-- What the exercise asks --
Work through the listing below and count the lines that hold "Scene". Answer with the number alone.

-- Data for this exercise --

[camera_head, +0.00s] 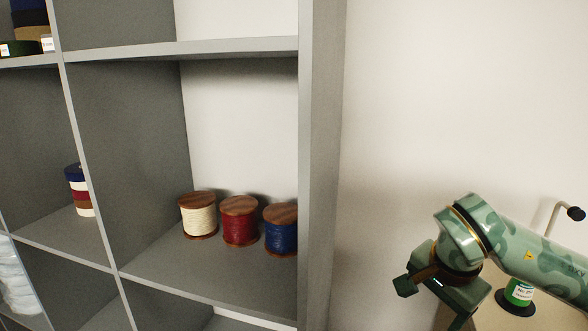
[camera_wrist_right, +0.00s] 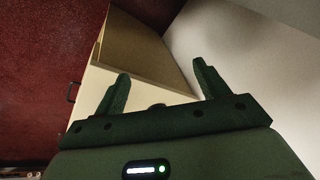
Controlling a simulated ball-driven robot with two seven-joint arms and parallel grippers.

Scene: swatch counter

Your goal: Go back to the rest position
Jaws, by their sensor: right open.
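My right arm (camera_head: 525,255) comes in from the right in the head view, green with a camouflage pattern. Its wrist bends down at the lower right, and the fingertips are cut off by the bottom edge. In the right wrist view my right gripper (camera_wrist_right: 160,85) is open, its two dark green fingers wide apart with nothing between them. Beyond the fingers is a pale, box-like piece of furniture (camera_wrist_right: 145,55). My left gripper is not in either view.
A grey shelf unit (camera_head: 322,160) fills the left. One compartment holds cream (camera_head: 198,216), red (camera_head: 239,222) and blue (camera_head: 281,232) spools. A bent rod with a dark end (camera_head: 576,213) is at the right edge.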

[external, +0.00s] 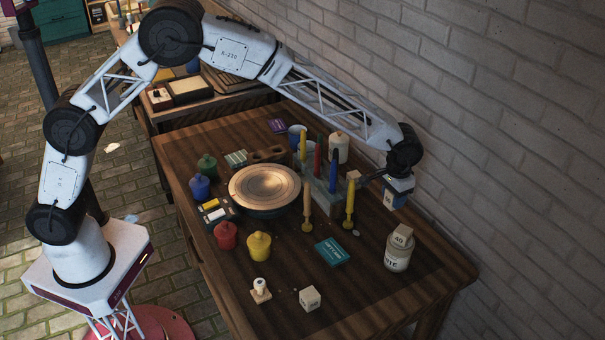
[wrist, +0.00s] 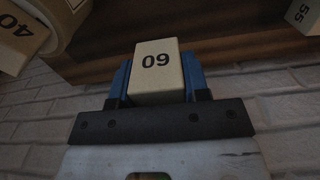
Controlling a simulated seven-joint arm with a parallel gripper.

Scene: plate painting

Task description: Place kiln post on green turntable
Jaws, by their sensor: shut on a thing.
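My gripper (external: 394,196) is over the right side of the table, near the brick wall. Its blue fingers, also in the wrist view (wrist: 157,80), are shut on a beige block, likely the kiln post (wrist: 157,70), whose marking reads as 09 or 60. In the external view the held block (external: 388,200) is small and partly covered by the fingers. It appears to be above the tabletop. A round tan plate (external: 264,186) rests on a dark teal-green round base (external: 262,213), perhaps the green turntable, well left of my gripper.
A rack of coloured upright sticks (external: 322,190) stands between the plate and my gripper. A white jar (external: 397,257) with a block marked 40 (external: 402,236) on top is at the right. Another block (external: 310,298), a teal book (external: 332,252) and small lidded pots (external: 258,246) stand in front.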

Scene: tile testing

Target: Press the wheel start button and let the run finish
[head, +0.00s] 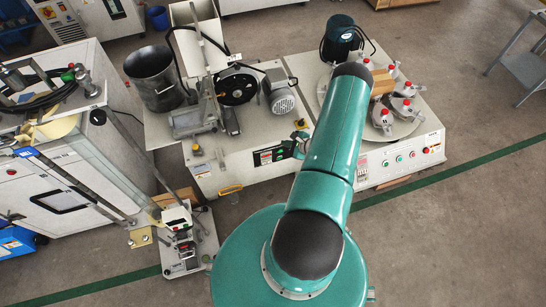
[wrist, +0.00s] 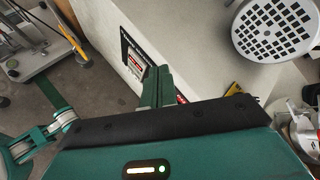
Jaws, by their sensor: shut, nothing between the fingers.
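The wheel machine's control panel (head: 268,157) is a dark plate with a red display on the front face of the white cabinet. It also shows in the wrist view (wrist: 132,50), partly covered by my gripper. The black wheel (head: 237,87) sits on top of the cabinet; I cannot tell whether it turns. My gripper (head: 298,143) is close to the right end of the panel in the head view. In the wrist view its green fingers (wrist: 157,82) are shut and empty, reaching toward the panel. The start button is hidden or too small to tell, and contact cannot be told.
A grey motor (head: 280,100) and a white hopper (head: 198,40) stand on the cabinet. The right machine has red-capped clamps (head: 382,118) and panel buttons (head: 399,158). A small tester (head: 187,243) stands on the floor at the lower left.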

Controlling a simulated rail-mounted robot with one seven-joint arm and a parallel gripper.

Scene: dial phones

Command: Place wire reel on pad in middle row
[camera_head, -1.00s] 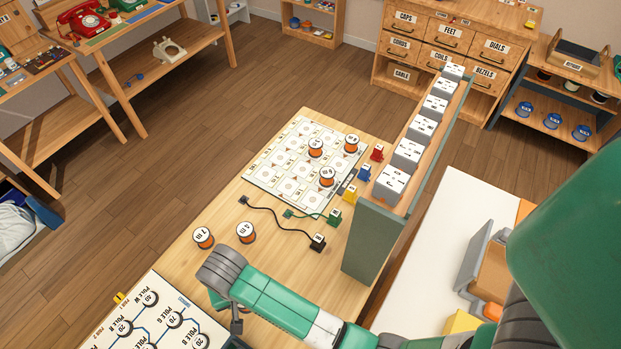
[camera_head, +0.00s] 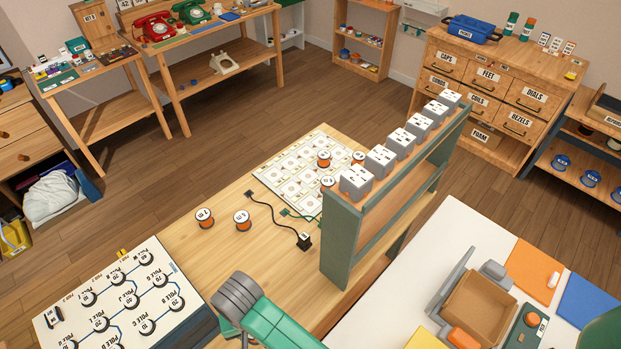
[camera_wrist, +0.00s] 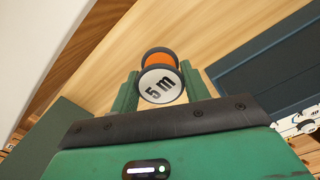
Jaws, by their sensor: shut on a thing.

-- Response --
4